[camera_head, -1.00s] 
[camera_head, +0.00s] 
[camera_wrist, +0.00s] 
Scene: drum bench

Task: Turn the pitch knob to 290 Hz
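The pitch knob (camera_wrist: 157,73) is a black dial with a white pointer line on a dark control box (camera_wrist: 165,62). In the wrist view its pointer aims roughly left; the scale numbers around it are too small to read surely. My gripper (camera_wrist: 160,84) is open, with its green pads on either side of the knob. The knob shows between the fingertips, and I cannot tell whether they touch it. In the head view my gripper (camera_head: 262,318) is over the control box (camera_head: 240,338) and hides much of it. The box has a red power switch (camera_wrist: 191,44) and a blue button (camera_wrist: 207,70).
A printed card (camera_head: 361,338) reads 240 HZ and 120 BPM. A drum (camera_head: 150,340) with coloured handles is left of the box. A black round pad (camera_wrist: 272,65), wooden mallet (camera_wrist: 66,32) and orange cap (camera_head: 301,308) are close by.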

——

*What to work on*: Exactly as they stand, set down the lines from the top of the data through the line with "Scene: drum bench".

*Answer for this exercise*:
[camera_head, -1.00s] 
[camera_head, +0.00s] 
[camera_wrist, +0.00s] 
Scene: drum bench

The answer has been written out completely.